WHAT TO PRODUCE:
Leave out the pictures and copy everything else below exactly.

Robot action calls
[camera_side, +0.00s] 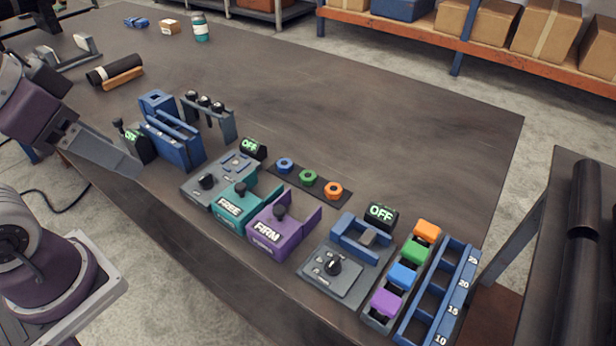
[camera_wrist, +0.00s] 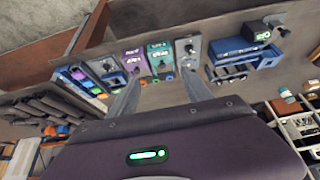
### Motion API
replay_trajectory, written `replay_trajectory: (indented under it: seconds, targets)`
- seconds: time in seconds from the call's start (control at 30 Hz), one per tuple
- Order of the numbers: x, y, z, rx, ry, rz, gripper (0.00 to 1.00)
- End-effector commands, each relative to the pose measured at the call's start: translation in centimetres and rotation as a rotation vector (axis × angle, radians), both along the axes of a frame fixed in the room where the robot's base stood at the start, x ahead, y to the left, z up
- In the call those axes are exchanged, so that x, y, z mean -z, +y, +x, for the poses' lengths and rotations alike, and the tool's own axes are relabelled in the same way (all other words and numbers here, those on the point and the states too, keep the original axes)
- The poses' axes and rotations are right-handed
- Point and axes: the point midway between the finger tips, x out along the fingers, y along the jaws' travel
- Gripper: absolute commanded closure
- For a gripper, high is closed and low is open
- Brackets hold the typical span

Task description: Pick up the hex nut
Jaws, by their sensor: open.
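Three hex nuts lie in a row on a thin dark strip in the side view: a blue nut (camera_side: 285,165), a green nut (camera_side: 308,177) and an orange nut (camera_side: 333,190). They show very small in the wrist view, where the blue nut (camera_wrist: 170,77) lies between my fingers. My gripper (camera_side: 130,166) is at the left of the side view, well to the left of the nuts and apart from them. In the wrist view my gripper (camera_wrist: 160,88) has its two grey fingers spread, with nothing held between them.
In front of the nuts stand a grey knob unit (camera_side: 205,182), a teal FREE block (camera_side: 232,205) and a purple FIRM block (camera_side: 280,225). A blue fixture (camera_side: 170,140) and a rack of black-topped pegs (camera_side: 208,118) stand near my gripper. Behind the nuts the table is clear.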

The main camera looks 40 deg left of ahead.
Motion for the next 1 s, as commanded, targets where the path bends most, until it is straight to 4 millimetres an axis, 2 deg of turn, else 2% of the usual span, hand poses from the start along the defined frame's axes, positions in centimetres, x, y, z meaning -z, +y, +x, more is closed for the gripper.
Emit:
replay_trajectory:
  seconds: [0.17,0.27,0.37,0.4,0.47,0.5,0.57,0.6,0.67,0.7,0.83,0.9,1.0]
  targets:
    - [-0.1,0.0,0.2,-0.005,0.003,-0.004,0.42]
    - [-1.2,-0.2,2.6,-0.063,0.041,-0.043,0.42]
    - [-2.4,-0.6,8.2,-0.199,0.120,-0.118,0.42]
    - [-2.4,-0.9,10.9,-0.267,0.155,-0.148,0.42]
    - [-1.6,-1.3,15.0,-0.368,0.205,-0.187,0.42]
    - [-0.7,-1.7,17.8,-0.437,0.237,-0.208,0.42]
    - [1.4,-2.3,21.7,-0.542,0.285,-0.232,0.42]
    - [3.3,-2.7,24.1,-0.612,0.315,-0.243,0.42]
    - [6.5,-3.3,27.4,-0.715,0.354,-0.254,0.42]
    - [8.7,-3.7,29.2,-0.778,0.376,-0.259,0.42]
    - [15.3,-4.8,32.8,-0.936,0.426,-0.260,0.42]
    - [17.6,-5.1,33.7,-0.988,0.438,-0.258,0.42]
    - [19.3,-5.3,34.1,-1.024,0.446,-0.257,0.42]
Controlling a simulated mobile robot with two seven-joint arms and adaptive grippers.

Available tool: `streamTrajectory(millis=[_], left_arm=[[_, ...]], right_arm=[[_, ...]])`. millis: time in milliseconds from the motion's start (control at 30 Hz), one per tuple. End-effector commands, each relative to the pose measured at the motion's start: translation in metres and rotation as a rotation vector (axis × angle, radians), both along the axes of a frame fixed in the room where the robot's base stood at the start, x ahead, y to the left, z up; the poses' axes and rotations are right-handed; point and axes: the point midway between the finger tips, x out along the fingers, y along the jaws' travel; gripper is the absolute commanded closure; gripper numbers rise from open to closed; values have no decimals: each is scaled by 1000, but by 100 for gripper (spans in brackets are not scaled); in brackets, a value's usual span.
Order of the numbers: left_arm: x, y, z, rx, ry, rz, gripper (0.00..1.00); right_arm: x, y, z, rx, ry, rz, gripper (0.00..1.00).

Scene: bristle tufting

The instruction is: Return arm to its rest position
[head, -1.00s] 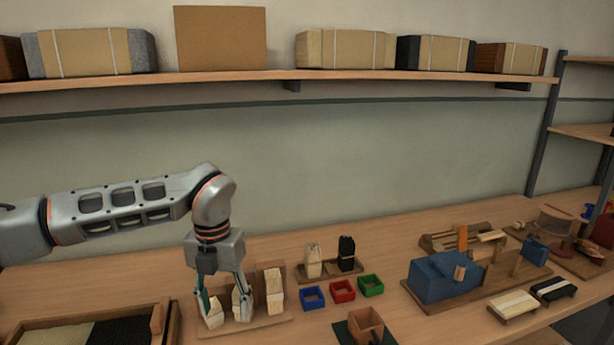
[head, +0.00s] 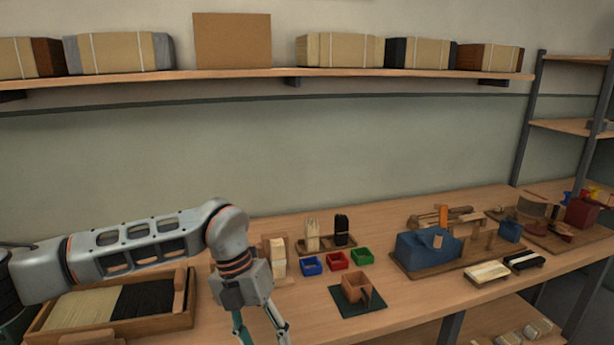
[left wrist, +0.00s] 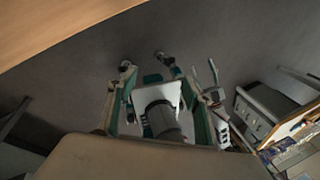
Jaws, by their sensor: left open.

RESULT FOR THIS EXERCISE:
[camera_side, +0.00s] 
[camera_wrist, +0.00s] 
### Motion API
replay_trajectory, written `replay_trajectory: (indented under it: seconds, targets)`
- seconds: time in seconds from the call's start (control at 30 Hz), one per tuple
- Order of the numbers: x, y, z, rx, ry, rz, gripper (0.00 to 1.00)
- End-effector commands, each relative to the pose measured at the call's start: translation in centimetres and rotation as a rotation vector (axis × angle, radians), both along the axes of a frame fixed in the room where the robot's base stood at the start, x ahead, y to the left, z up
- In the call those axes are exchanged, so that x, y, z mean -z, +y, +x, for the poses' lengths and rotations alike, and the tool's own axes are relabelled in the same way (all other words and numbers here, those on the point and the states too, keep the original axes)
- The poses' axes and rotations are right-handed
- Point and axes: the point midway between the finger tips, x out along the fingers, y along the jaws' travel
- Gripper: absolute commanded closure
- For a gripper, high is closed and low is open
- Brackets hold the typical span

Task description: Pick up the hex nut
Jaws, by their sensor: open.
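Three hex nuts lie in a row on a thin dark strip in the side view: a blue nut (camera_side: 285,165), a green nut (camera_side: 308,177) and an orange nut (camera_side: 333,190). They show very small in the wrist view, where the blue nut (camera_wrist: 170,77) lies between my fingers. My gripper (camera_side: 130,166) is at the left of the side view, well to the left of the nuts and apart from them. In the wrist view my gripper (camera_wrist: 160,88) has its two grey fingers spread, with nothing held between them.
In front of the nuts stand a grey knob unit (camera_side: 205,182), a teal FREE block (camera_side: 232,205) and a purple FIRM block (camera_side: 280,225). A blue fixture (camera_side: 170,140) and a rack of black-topped pegs (camera_side: 208,118) stand near my gripper. Behind the nuts the table is clear.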

The main camera looks 40 deg left of ahead.
Motion for the next 1 s, as commanded, targets where the path bends most, until it is straight to 4 millimetres an axis, 2 deg of turn, else 2% of the usual span, hand poses from the start along the defined frame's axes, positions in centimetres, x, y, z meaning -z, +y, +x, more is closed for the gripper.
Emit:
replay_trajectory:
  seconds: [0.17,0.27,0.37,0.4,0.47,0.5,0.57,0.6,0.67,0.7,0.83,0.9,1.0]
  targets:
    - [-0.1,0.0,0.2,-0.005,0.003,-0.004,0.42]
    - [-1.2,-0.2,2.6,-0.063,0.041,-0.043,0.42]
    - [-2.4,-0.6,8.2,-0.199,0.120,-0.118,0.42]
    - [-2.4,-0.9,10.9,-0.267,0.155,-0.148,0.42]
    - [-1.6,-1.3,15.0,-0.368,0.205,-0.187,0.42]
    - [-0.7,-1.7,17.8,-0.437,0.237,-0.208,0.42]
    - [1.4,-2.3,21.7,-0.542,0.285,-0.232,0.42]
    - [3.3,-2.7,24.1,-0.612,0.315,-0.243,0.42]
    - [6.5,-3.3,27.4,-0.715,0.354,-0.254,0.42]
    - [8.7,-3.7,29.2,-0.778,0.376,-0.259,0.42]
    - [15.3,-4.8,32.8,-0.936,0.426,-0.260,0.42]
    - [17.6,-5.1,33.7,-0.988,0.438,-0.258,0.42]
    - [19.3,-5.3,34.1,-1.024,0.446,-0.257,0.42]
Controlling a simulated mobile robot with two seven-joint arms and adaptive grippers.

Available tool: `streamTrajectory(millis=[_], left_arm=[[_, ...]], right_arm=[[_, ...]])`. millis: time in milliseconds from the motion's start (control at 30 Hz), one per tuple. End-effector commands, each relative to the pose measured at the motion's start: translation in metres and rotation as a rotation vector (axis × angle, radians), both along the axes of a frame fixed in the room where the robot's base stood at the start, x ahead, y to the left, z up; the poses' axes and rotations are right-handed; point and axes: the point midway between the finger tips, x out along the fingers, y along the jaws' travel; gripper is the absolute commanded closure; gripper numbers rise from open to closed; values have no decimals: each is scaled by 1000, but by 100 for gripper (spans in brackets are not scaled); in brackets, a value's usual span.
Order of the numbers: left_arm: x, y, z, rx, ry, rz, gripper (0.00..1.00); right_arm: x, y, z, rx, ry, rz, gripper (0.00..1.00).

Scene: bristle tufting

The instruction is: Return arm to its rest position
[head, -1.00s] 
[head, +0.00s] 
[left wrist, +0.00s] 
Jaws, by their sensor: left open.

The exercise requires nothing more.